Tomorrow is Martin Luther King Jr Day. Much will undoubtedly be written about 50
years after key civil rights legislation and the sadly still needed “Black
Lives Matter” movement which is happening right now. For me this is the logical falling out of the
fact that Martin Luther King Jr did not get to finish his work before he was
taken from this earth. I have little
patience for those who simply want to say it is evidence that we have not
gotten very far. This is a superficial
understanding of institutional racism and the violence that interrupted attempts
to get to its root.
In the past year I have heard Tavis Smiley give an hour long
talk on his book Death of a King: The last 365 days of Martin Luther King,
Jr., and I have just seen the movie
Selma. Smiley makes the point that
after King came out against the Vietnam War his popularity took a huge
hit. Many people felt he was “going too
far” and that he was “off topic” by talking about the war. If you have never heard or read the talk
King gave on the war I encourage you too because his words were nothing short
of prophetic. https://www.youtube.com/watch?v=b80Bsw0UG-U It will be 25 minutes well spent!

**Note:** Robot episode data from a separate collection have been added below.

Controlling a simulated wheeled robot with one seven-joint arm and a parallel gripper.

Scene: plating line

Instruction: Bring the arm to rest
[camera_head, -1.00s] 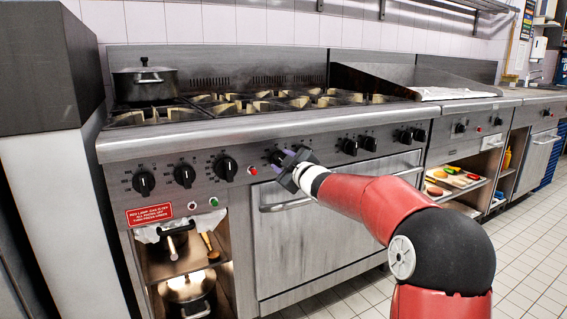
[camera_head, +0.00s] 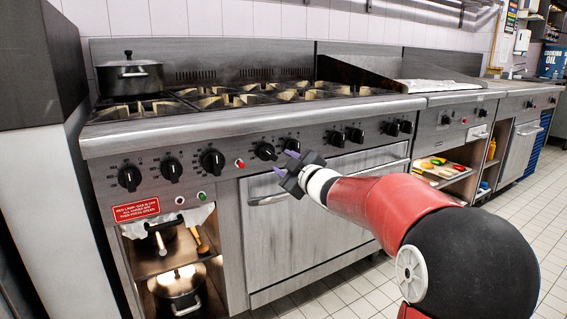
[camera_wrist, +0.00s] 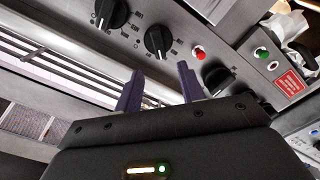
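My gripper (camera_head: 284,168) is in front of the stove's (camera_head: 250,127) control panel, below the row of black knobs, in the head view. Its two purple fingers are spread apart with nothing between them; they show in the wrist view (camera_wrist: 159,88) too. Beyond the fingers in the wrist view are black knobs and a red button (camera_wrist: 198,52). I cannot tell whether a fingertip touches the panel; a gap seems to show. My arm is red, black and white and bends up from the lower right.
A lidded dark pot (camera_head: 130,76) stands on the left burner. Another pot (camera_head: 178,288) sits in the open shelf below. An oven door with a handle (camera_head: 330,178) is behind the gripper. Coloured food items (camera_head: 432,163) lie on a shelf to the right. Tiled floor is clear at right.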

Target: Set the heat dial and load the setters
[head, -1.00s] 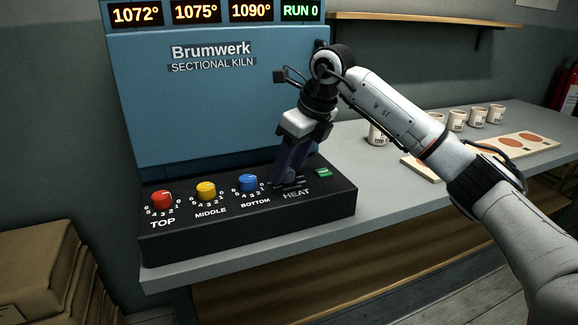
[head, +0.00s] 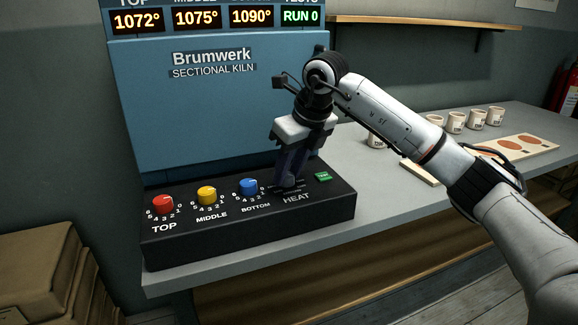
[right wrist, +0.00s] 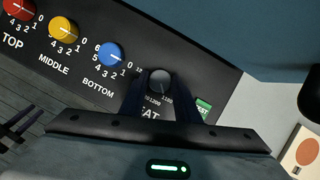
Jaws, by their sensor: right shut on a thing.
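My right gripper (head: 290,184) is lowered over the control panel (head: 240,237) of the blue kiln and is shut on the heat dial. The heat dial is hidden by the fingers in the head view. In the right wrist view it is a dark round knob (right wrist: 160,84) between the two fingers, with numbers 1200 and 1180 partly readable around it. Pale setters (head: 537,145) with orange-brown discs lie on the bench at the right; part of one setter also shows in the right wrist view (right wrist: 303,150).
Red (head: 163,204), yellow (head: 207,195) and blue (head: 248,186) knobs stand left of the heat dial. A green button (head: 322,177) is to its right. Several white cups (head: 456,121) stand on the bench behind the setters.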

King very deftly ties in the role of capitalism in the
oppression of poor people of all races.
He uses the term revolution which won him a death sentence with the powers
that be. He was increasingly clear in
the last year of his life that we would have to change the economic classism of
our society if the role of Black people in US society was really to
change. He was in fact in Memphis to
support the garbage collectors at the time of his death because he was trying
to focus on the economic struggles of the poor.
I encourage people to follow the activities of Smiley and Dr. Cornwall
Davis as they have taken up in their previous Poverty Tour, the task of calling
American’s to complete the uncompleted work of MLK on economic equality!
King’s message was radical and that is why he suffered huge criticism
and shunning at the end of his life even from people who had been his
supporters. He states in the speech
that he “agrees with Dante that the hottest place in Hell is reserved for those
who in a time of moral crisis maintain their neutrality. There comes a time when silence is betrayal.” As someone who is a climate activist these
words remain timeless to me as they so well apply to our current crisis which
people remain silent about. It is also
ironic because as Smiley well documents many followers betrayed him by being
silent, not defending him against the verbal targeting in the difficult final year
of his life.
One of my favorite parts of his Vietnam speech is where he
says he finds it amazing that the same people who praise him for calling for
non-violence in the face of the violence of white man, Bull Connar, would
condemn him for calling for an end to US violence against the brown skinned
people of Vietnam. Here Martin
encounters the same experience that Quakers have for centuries that our call
for non-violence is ignored or found amusing until we make the call to our own
country to disarm at which point we are treated as traitors. But in the point he is making there and elsewhere
in the speech where he talks about the colonization of Vietnam, he is decades
ahead of his time in pointing to the colonial
and violent roots of racism!
While it has been known in movement circles for years that
The FBI had MLK watched all the time (apparently his own photographer was on
the payroll of the FBI), his phone tapped, and deliberately put women in his
path to seduce him and then sent tapes of him with the women to his wife to
weaken his marriage – it was surprising to me to see a mainstream movie
actually acknowledge that. I see within
the social justice movement and public in general when people wonder what harm
it is that the govt has recently revealed it has all our phone records…that we
have forgotten our history. We have
forgotten how the govt has used people’s personal information to target them
when they dissent.
I appreciate about both Tavis’ book and the movie Selma
their efforts to help those of us who lived through the civil rights movement
and those who have been born since to not forget our history. Many people believe the Republican talking
line that we have “outgrown” the need for the Voting Rights act. Perhaps when people can see the great
sacrifices that were made by African Americans in order to win the vote and the
deep systemic attitudes and practices that created obstacles to voting, then it
can be understood why things like requiring id to register to vote just starts
again the creation of obstacles for the poor to prevent voting.
When I hear people responding to Black Lives Matter by
thinking that the solution is simply to indict police officers who have shot
black citizen’s I again feel that there is a lack of understanding of the
deeply rooted racism. Yes they should
be held accountable, but that is a bandaid after the wound. We must first understand the deep fear and “otherness”
that racism creates that makes officers quick on the draw and quick to pull the
trigger. Only when we complete Martin’s work
will we make America safe for Black people.